- Requirement
Write out, please, the line containing "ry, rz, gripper" together with all lines after it, up to and including the last one, with no other output.

- Data shown
+-------+

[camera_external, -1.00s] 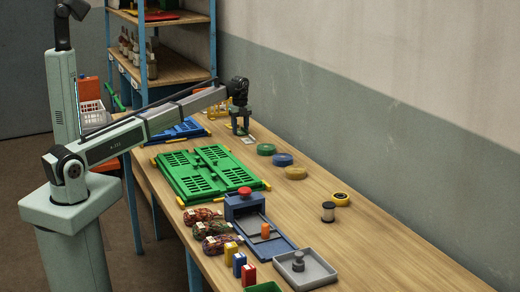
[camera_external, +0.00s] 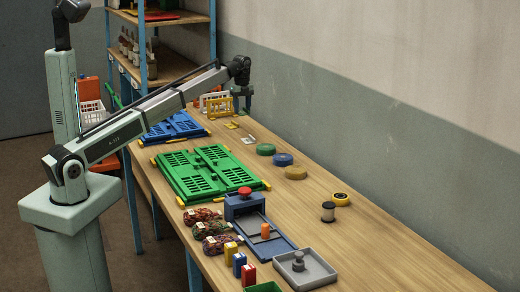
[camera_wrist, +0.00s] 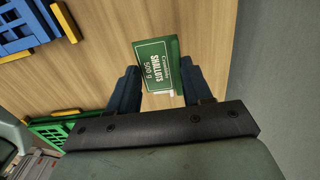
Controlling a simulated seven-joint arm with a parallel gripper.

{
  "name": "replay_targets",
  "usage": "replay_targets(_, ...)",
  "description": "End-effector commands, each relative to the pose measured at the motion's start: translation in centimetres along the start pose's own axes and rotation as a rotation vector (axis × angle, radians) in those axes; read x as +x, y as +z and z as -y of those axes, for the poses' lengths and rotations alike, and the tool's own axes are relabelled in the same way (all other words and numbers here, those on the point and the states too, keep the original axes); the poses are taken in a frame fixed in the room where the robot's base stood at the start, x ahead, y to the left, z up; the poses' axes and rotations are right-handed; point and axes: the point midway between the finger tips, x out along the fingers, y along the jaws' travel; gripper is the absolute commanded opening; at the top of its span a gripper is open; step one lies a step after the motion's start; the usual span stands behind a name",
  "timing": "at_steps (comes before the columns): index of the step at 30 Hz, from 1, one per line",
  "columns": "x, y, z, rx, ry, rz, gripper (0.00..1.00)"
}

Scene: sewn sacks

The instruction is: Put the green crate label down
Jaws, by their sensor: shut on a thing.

+-------+

- Task solution
  "columns": "x, y, z, rx, ry, rz, gripper (0.00..1.00)"
}

Scene: sewn sacks

The instruction is: Put the green crate label down
Jaws, by their sensor: shut on a thing.

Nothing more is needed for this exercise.